In ‘Der Wanderer an der Mond’ we enjoyed the beautiful warmth of Arcayürek’s tenor as it rose to question the moon, ‘Was mag der Unterschied wohl sein?’ There was attentiveness to the expressive details of the text here, too, the tenor’s precisely rolled ‘r’ - ‘Wir wander Beide rüstig zu’ - furthering the currents of the piano’s rippling chords, and conveying the briskness of the poet’s journey through the night with his lunar companion. Bushakevitz complemented such nuances, neglecting not the smallest dynamic gesture or harmonic colouring, as the piano’s gentle rhythmic fluctuations created an ambiguous balance between irony and innocence. In contrast, ‘Atys’ unfolded like a heavy, burdensome sigh. Occasionally Arcayürek had a tendency to throw away the last word or syllable of a phrase, which weakened the intensity of the rhymes, but there was effective rhetorical energy in the central section, ‘Ich liebe, ich rase, ich hab sie gesehn’ (I live, I rage, I have seen her) etc., and the tensions of the major/minor alternations with the return of the main melody were expressive.

I found some of the central songs in the sequence a little too slow, and although the mood of dream-like rapture evoked by Bushakevitz’s refined rhythmic freedom and Arcayürek’s dulcet head-voice in ‘Sei mir gegrüsst’ (I greet you) produced a lovely wistfulness, the slow tempo also drew attention to the imprecision of the articulation of some of the poet’s rhymes, and Arcayürek lost his way a little through the chromatic twists and turns. The piano bass resonated with melancholy weight in ‘Wehmut’, from which the light tenor line floated, detached from the world, lost in forlorn musing. Again, though, I thought that the languorous tempo weakened the impact of the harmonic journey, and the expressive shifts between major and minor modes; it also made it more of a challenge for Arcayürek to centre the pitch, particularly when beauty vanished and passed away at the close (‘Entschwindet, und vergeht’).

The steady tempo suited ‘Der Wanderer’ however, emphasising Bushakevitz’s discerning ebbs and flows and Arcayürek’s attentiveness to the text: the ardency of his cry, ‘Wo bist du?’, was complemented by the piano’s repeating triplets which created a strong onward narrative yet were also laden with emotion. The changing moods of the stanzas unfolded persuasively, and the piano’s delicate, suspended final cadence became the persistent whisper that tortures the poet: ‘Dort, wo du nicht bist/ dort ist das Glück!’ (There, where you are not, there fortune lies!’)

This was truly beautiful singing, though perhaps still an interpretation-in-progress. The crafting of the vocal line’s appoggiaturas, the intended effect of the different notation employed for the rhythms of tenor and piano (do Schubert’s dotted and triplet rhythms denote the same thing?), the balance between loveliness and narrative: further reflections on such matters will surely follow and deepen Arcayürek’s performance.
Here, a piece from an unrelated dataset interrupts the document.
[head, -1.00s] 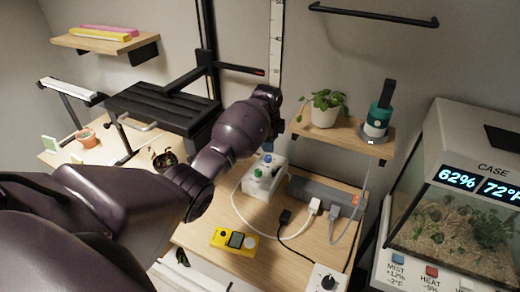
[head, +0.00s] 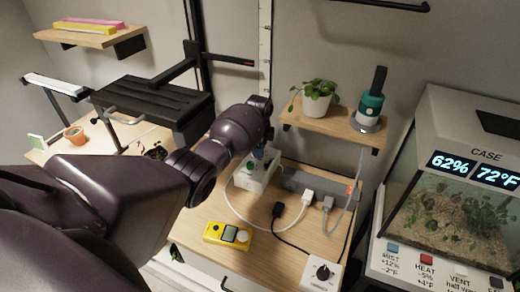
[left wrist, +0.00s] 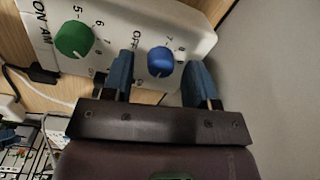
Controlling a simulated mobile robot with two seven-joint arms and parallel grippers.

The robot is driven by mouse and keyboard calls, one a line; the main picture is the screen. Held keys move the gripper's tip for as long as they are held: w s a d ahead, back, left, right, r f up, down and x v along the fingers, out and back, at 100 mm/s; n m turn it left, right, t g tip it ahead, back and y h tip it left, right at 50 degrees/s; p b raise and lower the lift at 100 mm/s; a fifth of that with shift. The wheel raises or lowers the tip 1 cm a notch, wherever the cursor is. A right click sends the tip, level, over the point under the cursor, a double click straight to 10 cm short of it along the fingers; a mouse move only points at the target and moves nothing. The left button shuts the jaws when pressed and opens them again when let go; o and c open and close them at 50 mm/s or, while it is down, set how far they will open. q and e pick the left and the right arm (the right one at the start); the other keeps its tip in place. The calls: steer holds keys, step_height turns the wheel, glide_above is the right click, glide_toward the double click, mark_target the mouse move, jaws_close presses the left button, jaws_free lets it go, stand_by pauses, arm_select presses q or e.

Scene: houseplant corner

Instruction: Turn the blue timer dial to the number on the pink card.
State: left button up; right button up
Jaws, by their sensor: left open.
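The white timer box (head: 246,181) stands on the wooden table, partly hidden by my left arm in the head view. In the left wrist view its face (left wrist: 205,38) carries a blue dial (left wrist: 160,61) and a green dial (left wrist: 74,39), with printed numbers around each. My left gripper (left wrist: 161,66) is open, with one finger on each side of the blue dial. I cannot tell whether the fingers touch it. In the head view the gripper (head: 262,153) is over the box. I cannot make out a pink card. My right gripper is out of view.
A yellow meter (head: 228,233), a power strip (head: 305,184) with plugs and cables, and a white box with a black knob (head: 322,272) are near the timer. A shelf (head: 335,130) holds a potted plant (head: 318,97). A glass case (head: 450,200) stands at right.

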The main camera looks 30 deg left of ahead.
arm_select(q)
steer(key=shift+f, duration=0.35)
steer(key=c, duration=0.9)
With the appearance of the ‘Geisterhauch’ (ghostly whisper), Arcayürek dropped only an octave from the question, ‘Wo?’, but the deep plummet to a low G# surely emphasises the poet’s weary, anxious despondency. However, such tiny concerns were pushed aside by the easy mellifluousness of ‘Litanei auf das Fest aller Seelen’ (Litany for the Feast of All Souls) which, lying fairly low in the tenor’s range, showcased the gentleness of the vocal rises; there was a consoling warmth here and it was a pity that we heard only two of the poet’s seven stanzas.
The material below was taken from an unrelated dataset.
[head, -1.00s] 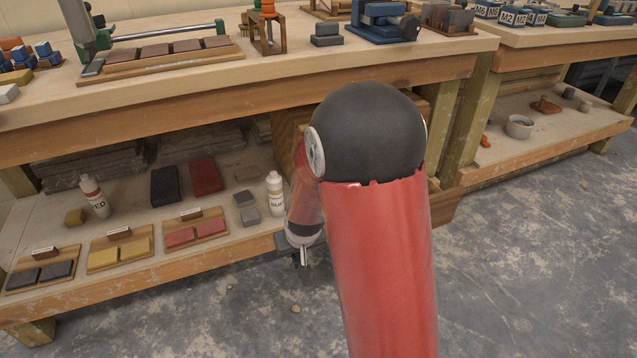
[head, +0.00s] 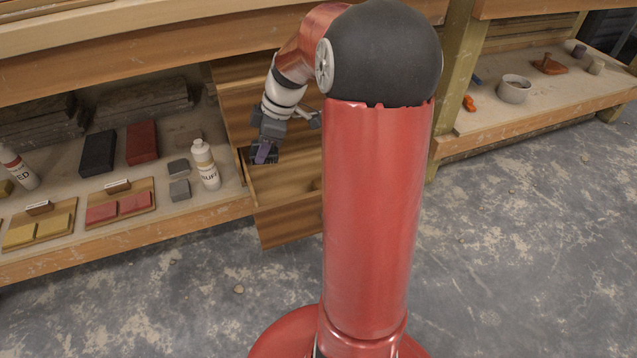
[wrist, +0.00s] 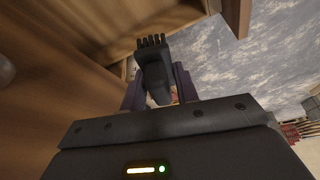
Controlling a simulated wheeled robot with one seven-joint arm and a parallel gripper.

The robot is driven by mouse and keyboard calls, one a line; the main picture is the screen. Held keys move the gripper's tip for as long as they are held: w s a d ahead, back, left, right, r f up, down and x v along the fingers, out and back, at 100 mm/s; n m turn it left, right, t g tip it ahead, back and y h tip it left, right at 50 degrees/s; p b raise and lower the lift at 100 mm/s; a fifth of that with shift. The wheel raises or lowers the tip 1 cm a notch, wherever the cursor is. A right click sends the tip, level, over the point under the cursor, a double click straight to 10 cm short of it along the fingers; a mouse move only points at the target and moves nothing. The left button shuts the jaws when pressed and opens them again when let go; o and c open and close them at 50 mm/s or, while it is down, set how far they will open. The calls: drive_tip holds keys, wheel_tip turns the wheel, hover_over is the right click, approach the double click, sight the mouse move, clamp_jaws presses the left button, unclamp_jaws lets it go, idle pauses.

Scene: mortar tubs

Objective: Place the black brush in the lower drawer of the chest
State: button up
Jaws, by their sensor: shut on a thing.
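The wooden chest (head: 236,103) stands under the bench, partly hidden behind my arm. Its lower drawer (head: 290,228) is pulled out, and part of its inside shows. My gripper (head: 264,154) is over the left part of the open drawer, pointing down. In the wrist view the black brush (wrist: 153,68) is between the two purple fingers of my gripper (wrist: 158,88), with its bristles pointing away from the palm. The brush is hard to make out in the head view. I cannot tell how high it is above the drawer floor.
Left of the drawer, the low shelf holds a white bottle (head: 204,164), small grey blocks (head: 179,190) and a board with red blocks (head: 118,208). The bench top edge (head: 120,57) runs above. The concrete floor (head: 520,240) is clear on the right.

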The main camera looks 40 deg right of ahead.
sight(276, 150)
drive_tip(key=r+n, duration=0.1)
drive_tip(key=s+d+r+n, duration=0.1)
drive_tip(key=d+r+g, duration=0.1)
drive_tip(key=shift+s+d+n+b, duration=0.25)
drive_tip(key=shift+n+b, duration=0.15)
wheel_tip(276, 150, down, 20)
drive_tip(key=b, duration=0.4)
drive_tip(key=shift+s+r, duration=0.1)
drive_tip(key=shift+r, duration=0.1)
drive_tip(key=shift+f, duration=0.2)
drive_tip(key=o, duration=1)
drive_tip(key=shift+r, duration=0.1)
And so, the path had taken us to ‘Einsamkeit’. I felt that Bushakevitz played too freely with the rhythm of the piano introduction, rushing through the semibreves and distorting the mood of the opening verse in which the poet-speaker yearns for the solitude which will serve as a sacred refreshment to his spirit. But, the threat of mental disintegration which follows was powerfully conveyed and the accumulation of tension and pace as the stanzas progressed was well controlled. Perhaps the silent pause which follows the easing back preceding the return of melancholy might have been just a little longer - the sort of risk-taking that pushes the emotive power of the setting further still - and the agony of the pain of longing even more piercing? Arcayürek wonderfully conveys enraptured introspection but the anguished suffering of Schubert’s wanderers is less persuasive.

If I were to venture any ‘criticism’, it would be that this recital was all just too achingly beautiful -though, I confess, this is hardly cause for complaint, and (as regular readers of this journal will know), my own preferences tend towards the bitter, burning distortions and troughs of despair of the interpretations of Ian Bostridge. Arcayürek and Bushakevitz clearly enjoyed their lunchtime visit to Wigmore Hall, as did the warmly appreciative audience. Arcayürek grew up in the district of Vienna in which Schubert died, and his encore, ‘Wandrers Nachtlied II’, showed his instinct for the Schubertian alliance of freshness and vulnerability - something I would be very happy to hear again.

Claire Seymour

The Path of Life : Ilker Arcayürek (tenor), Ammiel Bushakevitz (piano)

Schubert: ‘Fischerweise’, ‘An Silvia’, ‘Der Wanderer an den Mond’, ‘Atys’, ‘Sei mir gegrüsst’, ‘Wehmut’, ‘Der Wanderer’ D493, ‘Litanei auf das Fest aller Seelen’, ‘Einsamkeit’.

Wigmore Hall, London; Monday 10th September 2018.